As previously stated, a reverse-prompt could be given, in accordance with any such rules, of course, if you say The Divine Comedy and it's too early to tell if it just wants Inferno. My issue arises when you give an answer of say, Purgatorio, when the clues were only pertaining to one of the other parts. You shouldn't be prompted whatsoever, in my opinion, because the answer you gave was blatantly wrong with the information provided when you buzzed in.

But then again, I am rather picky, I suppose.
Helmuth von Moltke wrote:
Mr. Scogan wrote:What happened on a television show we may or may not have appeared on was there was a question on "Inferno" and a notably good quiz bowl player on the other team had buzzed in with "The Divine Comedy". Because the person who wrote that question must not have envisioned someone buzzing that early on the question, there wasn't a moderator note indicating to "prompt on the Divine Comedy if the buzz occurs before it's indicated we want a section of the work". Said good quiz bowl player was promptly ruled incorrectly. I don't see anything wrong with just being as general as reasonably possible when it's not indicated whether or not they want a section or the "book", and let prompts take care of themselves.
As previously stated, a reverse-prompt could be given, in accordance with any such rules, of course, if you say The Divine Comedy and it's too early to tell if it just wants Inferno. My issue arises when you give an answer of say, Purgatorio, when the clues were only pertaining to one of the other parts. You shouldn't be prompted whatsoever, in my opinion, because the answer you gave was blatantly wrong with the information provided when you buzzed in.

But then again, I am rather picky, I suppose.

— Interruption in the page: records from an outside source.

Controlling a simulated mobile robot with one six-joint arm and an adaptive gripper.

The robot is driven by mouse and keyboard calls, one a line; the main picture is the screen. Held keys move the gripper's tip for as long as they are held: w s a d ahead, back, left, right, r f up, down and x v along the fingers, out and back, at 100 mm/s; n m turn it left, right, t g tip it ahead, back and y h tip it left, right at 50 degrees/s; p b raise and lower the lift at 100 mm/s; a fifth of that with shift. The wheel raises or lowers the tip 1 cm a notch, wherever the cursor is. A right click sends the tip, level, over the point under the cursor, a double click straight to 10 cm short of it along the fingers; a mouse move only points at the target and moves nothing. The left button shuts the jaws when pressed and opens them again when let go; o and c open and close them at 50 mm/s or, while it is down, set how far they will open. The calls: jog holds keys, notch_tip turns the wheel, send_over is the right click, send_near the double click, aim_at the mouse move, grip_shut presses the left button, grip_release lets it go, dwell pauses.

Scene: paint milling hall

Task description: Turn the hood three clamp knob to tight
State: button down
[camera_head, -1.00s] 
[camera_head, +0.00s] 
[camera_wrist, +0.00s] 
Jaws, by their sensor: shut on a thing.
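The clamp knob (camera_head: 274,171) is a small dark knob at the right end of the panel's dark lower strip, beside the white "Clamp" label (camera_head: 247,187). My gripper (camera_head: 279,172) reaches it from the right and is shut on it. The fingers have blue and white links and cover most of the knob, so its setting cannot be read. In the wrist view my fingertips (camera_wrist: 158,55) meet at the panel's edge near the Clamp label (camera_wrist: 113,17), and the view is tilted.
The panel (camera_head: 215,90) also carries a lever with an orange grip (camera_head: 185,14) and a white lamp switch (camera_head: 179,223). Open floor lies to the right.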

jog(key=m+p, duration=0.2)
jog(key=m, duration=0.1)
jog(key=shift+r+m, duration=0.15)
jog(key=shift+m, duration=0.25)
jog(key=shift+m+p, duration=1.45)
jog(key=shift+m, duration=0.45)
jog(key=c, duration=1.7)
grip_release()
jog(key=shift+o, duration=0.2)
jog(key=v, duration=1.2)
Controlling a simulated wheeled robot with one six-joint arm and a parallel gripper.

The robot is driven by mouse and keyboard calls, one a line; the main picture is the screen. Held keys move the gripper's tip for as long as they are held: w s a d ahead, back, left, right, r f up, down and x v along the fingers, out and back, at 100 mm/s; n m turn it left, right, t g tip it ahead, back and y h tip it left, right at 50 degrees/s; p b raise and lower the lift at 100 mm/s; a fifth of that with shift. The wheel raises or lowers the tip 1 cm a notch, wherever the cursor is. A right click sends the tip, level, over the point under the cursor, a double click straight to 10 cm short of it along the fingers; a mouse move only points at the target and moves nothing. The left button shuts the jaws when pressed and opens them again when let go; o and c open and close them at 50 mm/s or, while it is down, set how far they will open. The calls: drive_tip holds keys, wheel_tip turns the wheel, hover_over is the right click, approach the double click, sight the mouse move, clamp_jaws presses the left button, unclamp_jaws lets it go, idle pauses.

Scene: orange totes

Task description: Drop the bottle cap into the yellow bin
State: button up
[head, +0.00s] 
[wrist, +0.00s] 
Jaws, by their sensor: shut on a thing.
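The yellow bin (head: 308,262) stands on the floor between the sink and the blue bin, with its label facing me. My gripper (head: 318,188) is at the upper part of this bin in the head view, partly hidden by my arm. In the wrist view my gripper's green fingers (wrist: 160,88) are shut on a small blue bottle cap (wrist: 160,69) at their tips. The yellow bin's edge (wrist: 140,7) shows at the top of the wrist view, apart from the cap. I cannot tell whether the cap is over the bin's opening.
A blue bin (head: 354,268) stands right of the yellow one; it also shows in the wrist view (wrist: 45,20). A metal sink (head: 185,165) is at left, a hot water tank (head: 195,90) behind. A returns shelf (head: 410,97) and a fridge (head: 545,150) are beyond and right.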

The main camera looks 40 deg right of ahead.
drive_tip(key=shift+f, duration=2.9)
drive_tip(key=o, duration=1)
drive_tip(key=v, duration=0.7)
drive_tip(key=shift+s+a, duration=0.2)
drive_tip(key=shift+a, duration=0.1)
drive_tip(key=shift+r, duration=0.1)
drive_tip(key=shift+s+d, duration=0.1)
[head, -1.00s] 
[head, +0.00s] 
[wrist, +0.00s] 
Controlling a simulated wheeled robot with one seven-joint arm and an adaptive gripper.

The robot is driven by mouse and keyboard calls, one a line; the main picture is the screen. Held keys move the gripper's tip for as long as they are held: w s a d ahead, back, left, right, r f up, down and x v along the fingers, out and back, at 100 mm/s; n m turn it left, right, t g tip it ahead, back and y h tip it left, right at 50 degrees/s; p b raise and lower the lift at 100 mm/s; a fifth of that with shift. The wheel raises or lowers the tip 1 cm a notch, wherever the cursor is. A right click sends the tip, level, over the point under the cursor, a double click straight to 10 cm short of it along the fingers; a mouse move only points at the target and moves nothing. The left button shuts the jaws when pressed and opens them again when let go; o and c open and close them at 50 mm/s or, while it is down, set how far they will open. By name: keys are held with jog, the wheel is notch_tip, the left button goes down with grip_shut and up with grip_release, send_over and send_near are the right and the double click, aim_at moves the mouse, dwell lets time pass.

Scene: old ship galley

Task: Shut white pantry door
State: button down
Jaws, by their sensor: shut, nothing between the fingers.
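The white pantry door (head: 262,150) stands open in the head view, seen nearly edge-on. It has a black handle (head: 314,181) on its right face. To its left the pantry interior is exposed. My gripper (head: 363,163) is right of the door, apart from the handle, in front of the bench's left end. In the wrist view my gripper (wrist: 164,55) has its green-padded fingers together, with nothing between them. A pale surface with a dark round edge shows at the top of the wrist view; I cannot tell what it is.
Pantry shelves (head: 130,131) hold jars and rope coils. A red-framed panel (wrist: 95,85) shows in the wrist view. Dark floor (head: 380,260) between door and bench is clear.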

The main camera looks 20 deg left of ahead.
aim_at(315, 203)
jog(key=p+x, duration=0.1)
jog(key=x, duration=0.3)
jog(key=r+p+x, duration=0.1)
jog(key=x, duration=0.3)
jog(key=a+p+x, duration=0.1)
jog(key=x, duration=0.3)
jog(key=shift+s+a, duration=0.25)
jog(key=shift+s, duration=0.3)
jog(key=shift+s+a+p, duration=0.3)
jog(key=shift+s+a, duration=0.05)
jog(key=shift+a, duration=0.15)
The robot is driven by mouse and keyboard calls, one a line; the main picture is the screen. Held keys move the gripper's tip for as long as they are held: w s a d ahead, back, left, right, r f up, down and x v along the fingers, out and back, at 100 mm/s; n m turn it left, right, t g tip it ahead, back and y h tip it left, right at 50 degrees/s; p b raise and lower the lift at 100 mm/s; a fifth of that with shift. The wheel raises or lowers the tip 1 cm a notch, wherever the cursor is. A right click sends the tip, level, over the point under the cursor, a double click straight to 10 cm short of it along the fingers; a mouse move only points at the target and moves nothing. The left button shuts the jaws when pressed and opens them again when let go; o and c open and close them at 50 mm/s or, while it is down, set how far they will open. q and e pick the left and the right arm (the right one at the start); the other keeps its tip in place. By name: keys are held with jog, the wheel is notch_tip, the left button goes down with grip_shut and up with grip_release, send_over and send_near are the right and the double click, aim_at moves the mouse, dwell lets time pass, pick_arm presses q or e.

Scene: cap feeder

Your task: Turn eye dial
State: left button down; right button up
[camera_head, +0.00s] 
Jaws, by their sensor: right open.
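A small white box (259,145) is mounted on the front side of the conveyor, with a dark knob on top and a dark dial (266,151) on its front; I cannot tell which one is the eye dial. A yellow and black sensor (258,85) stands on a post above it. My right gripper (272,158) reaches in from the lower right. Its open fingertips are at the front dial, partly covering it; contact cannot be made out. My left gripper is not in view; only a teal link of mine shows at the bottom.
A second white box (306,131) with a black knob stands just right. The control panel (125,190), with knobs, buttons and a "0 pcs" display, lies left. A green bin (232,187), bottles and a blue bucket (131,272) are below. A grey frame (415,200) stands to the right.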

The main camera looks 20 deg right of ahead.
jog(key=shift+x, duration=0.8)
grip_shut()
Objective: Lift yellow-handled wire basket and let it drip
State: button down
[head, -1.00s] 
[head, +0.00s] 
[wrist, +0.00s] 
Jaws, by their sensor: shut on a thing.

Was this actually an issue in this thread? Only pertaining to the other parts? If you buzz in on a clue about Purgatorio and say Inferno, you're 100% wrong with no argument. That argument hasn't actually happened in this thread. The argument is whether or not Inferno should be accepted/prompted/negged when given a clue about Inferno later in a Divine Comedy question when they've already had clues that pertain to Paradiso and/or Purgatorio earlier in that question. A quiz bowl player might not know those past clues, but would buzz in on a clue from Inferno and assume that the previous clues were just clues from Inferno that he/she didn't know. It's illogical to neg a player for that.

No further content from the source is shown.